Prusa XL specs that affect filament

Build volume
360 × 360 × 360 mm
Enclosure
Open frame
Heated chamber
No
Extruder
Nextruder (direct drive), up to 5 independent toolheads
Max hotend temp
290°C
Stock nozzle
High-flow Prusa brass CHT nozzle, 0.4 mm per tool (swappable)
Abrasive-ready (CF/GF)
Needs hardened nozzle
Multi-material
Toolchanger, up to 5 independent toolheads (true multi-material, no shared nozzle)

The XL is for people printing big, doing true multi-material/multi-color production, or wanting different nozzle sizes/materials loaded simultaneously across toolheads. It's the most expensive Prusa, but a 2026 price cut brought it down. It's overkill for a hobbyist who only prints single-color PLA; that buyer wants the MK4S or CORE One.

Filament notes for the Prusa XL

  • Each toolhead is independent, so you can load different materials, colors, or even nozzle sizes per tool, with no shared-nozzle purge waste.
  • Default frame is open with no active chamber heat; treat it like a large MK4S for material limits.
  • ASA/ABS on the big 360 mm bed want the optional enclosure bundle to avoid warping and layer splitting.
  • 290 C high-flow brass CHT nozzles per tool cover PLA, PETG, ASA, ABS and PA-CF; brass wears on abrasives.
  • Running CF/GF on one tool? Put a hardened nozzle on that specific toolhead and keep brass on the others.
  • The 16-zone segmented bed heats only the print area, handy for small parts and for energy use on large prints.
  • True multi-material via toolchanging is cleaner than MMU for dissimilar materials (e.g. PLA + soluble support), but keep each material dry.
How SpoolHound tracks prices

The deals above are filtered to the materials the Prusa XL handles, aggregated from multiple retailers daily and normalised to cost per kg, so the cheapest in-stock option is always on top. Prices refresh every 24 hours and are region-aware, so switch your region in the nav. Click through to the retailer to confirm the live checkout price.

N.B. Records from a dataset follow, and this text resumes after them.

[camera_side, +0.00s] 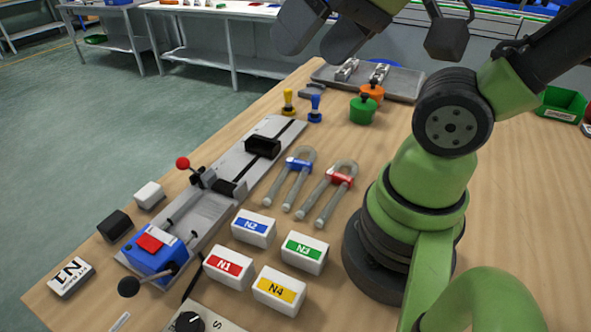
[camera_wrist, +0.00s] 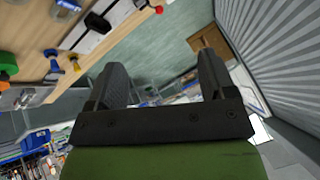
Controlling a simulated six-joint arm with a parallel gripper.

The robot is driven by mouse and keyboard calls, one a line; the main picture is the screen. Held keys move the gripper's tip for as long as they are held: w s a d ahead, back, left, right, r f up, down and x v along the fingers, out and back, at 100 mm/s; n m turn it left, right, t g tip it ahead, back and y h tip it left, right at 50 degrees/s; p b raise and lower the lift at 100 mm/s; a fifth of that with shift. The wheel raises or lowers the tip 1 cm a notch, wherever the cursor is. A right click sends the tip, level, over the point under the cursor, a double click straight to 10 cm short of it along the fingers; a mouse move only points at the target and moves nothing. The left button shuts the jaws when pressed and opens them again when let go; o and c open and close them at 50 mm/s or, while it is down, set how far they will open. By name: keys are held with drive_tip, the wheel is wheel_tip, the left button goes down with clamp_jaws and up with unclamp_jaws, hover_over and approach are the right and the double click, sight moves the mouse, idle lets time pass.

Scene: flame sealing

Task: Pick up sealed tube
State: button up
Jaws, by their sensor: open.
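Two U-shaped grey tubes lie side by side on the wooden table in the side view. One has a blue band (camera_side: 299,165), the other a red band (camera_side: 341,180). Both lie flat, with the bends toward the back. I cannot tell which one is sealed. My gripper (camera_side: 322,27) is high at the top edge of the side view, well above and apart from the tubes. Its fingers are spread with nothing between them. The wrist view shows the same open gripper (camera_wrist: 162,76) with empty space between the fingers; no tube is clear there.
Left of the tubes runs a long metal rail fixture (camera_side: 218,197) with a red-knobbed lever and a blue unit (camera_side: 158,258). Several labelled white blocks (camera_side: 254,230) stand in front. Yellow (camera_side: 289,103) and blue (camera_side: 315,109) stamps, a green pot (camera_side: 362,111) and a grey tray (camera_side: 402,84) are behind.

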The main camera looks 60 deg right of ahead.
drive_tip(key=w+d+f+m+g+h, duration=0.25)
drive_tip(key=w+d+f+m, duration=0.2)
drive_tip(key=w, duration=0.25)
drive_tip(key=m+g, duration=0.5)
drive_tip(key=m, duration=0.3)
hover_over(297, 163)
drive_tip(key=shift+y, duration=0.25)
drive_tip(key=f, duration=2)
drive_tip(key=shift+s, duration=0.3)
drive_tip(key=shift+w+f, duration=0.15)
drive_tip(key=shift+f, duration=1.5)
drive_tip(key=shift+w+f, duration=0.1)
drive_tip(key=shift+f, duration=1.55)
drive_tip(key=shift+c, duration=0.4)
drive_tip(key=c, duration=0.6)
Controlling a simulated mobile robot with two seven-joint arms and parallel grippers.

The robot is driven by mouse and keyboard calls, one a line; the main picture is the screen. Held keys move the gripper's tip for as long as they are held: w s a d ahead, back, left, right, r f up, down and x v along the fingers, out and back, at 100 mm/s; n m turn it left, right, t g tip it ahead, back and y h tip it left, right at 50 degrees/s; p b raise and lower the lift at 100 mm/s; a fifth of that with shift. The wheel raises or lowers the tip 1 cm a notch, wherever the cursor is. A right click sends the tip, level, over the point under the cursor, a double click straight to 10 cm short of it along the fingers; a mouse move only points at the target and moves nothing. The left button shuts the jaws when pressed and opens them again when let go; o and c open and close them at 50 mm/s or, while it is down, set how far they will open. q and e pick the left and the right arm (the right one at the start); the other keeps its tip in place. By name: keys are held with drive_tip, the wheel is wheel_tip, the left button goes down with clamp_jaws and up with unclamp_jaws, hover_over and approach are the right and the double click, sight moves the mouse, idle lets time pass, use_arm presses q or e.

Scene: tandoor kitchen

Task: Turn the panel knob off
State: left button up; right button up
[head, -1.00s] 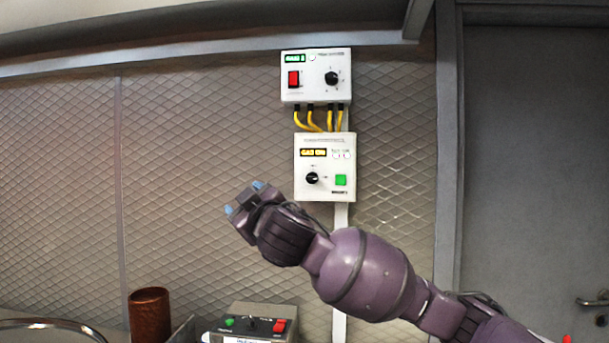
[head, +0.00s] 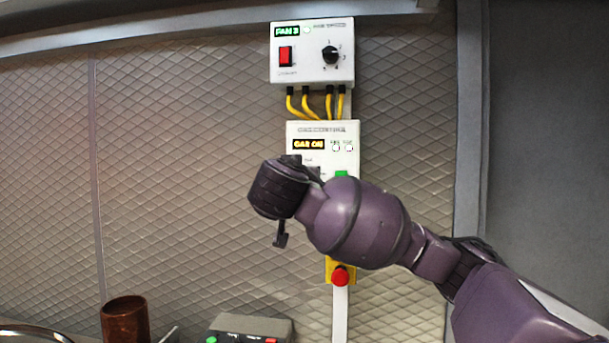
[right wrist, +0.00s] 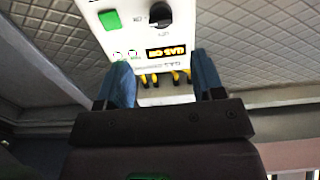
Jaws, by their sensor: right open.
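The white gas panel (head: 322,130) hangs on the wall with a lit "GAS ON" display. My right arm covers its lower part in the head view, so its knob is largely hidden there. In the right wrist view the gas panel (right wrist: 135,35) appears upside down, with its black knob (right wrist: 160,14) and a green button (right wrist: 110,19). My right gripper (right wrist: 165,82) is open and empty, its blue fingers spread toward the panel. The knob lies beyond the fingertips, not between them. My left gripper is not in view.
Above hangs a fan panel (head: 312,72) with a red switch and black knob, joined by yellow cables (head: 316,103). A red button (head: 340,276) on yellow sits below. A brown cup (head: 125,321) and grey control box (head: 250,328) are lower down.

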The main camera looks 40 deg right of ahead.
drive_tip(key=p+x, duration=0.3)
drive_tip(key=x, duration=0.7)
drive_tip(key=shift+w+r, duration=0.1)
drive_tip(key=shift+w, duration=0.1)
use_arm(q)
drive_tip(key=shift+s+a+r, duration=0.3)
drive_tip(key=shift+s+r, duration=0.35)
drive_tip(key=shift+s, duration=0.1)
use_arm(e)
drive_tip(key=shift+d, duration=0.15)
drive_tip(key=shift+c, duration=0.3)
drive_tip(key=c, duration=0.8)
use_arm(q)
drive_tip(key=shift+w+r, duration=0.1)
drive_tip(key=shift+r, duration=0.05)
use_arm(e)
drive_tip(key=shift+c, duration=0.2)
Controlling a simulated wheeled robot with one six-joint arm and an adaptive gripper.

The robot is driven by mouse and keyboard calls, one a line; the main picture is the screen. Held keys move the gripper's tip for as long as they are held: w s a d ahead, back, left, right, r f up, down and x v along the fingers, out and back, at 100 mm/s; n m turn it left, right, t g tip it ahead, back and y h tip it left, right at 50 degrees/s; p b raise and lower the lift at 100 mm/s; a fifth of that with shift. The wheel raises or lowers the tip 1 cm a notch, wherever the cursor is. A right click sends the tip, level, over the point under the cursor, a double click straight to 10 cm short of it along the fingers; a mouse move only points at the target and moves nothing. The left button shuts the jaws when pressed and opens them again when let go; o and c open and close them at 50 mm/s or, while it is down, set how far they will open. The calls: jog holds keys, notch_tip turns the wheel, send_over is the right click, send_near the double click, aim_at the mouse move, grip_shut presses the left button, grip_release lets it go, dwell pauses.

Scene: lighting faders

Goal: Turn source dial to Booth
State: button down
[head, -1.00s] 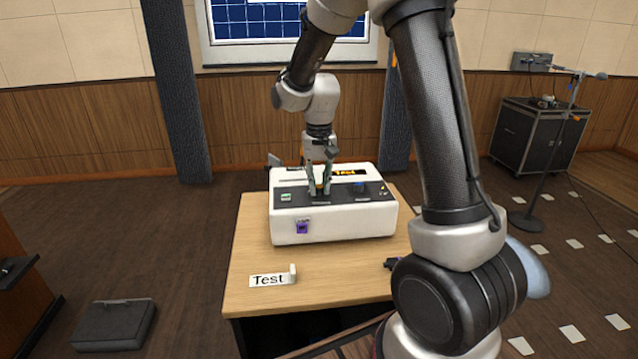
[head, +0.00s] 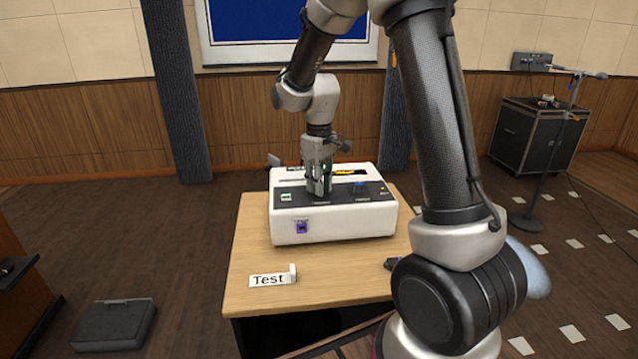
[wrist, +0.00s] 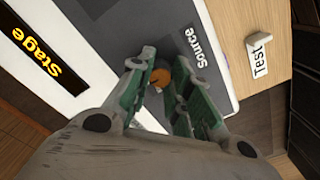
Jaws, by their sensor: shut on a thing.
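The source dial (wrist: 160,77) is a small round orange-brown knob on the dark top panel of a white console (head: 335,224). It sits beside a label reading "Source" (wrist: 203,47). My gripper (head: 319,192) points down onto the panel. In the wrist view my gripper (wrist: 168,62) has its green-sided fingers on either side of the dial, shut on it. In the head view the fingers hide the dial. A black display (wrist: 38,52) on the console reads "Stage" in yellow.
A "Test" sign (head: 268,280) stands on the wooden table (head: 245,245) in front of the console. A purple-framed part (head: 302,227) is on the console front. A blue control (head: 360,185) lies right of my gripper. A blue screen (head: 290,24) hangs behind.

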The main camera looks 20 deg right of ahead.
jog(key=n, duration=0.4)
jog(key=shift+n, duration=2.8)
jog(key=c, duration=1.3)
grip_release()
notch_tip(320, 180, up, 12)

Frequently Asked Questions

How does the Prusa XL handle multi-material differently from the MMU3?
The XL uses a toolchanger with up to five fully independent toolheads, each with its own hotend and nozzle. That avoids the purge waste and cross-contamination of MMU-style single-nozzle systems and lets you mix dissimilar materials, nozzle sizes, or soluble supports cleanly.
Is the Prusa XL enclosed?
No, not by default. It's an open-frame CoreXY machine. Prusa offers an optional enclosure bundle, which is what you want for reliable ASA/ABS on its large 360 mm bed; there's no actively heated chamber.
Can the XL print abrasive carbon-fiber filament?
Yes, but the stock brass CHT nozzles wear quickly on CF/GF filament. Fit a hardened steel nozzle on whichever toolhead runs abrasives; you can leave brass nozzles on the others for standard materials.
What can the segmented heatbed do?
The XL bed is split into 16 individually controlled 120 mm zones. It can heat the whole 360 mm plate up to 120 C or selectively heat just the area under your part, which saves energy and speeds warm-up on smaller prints.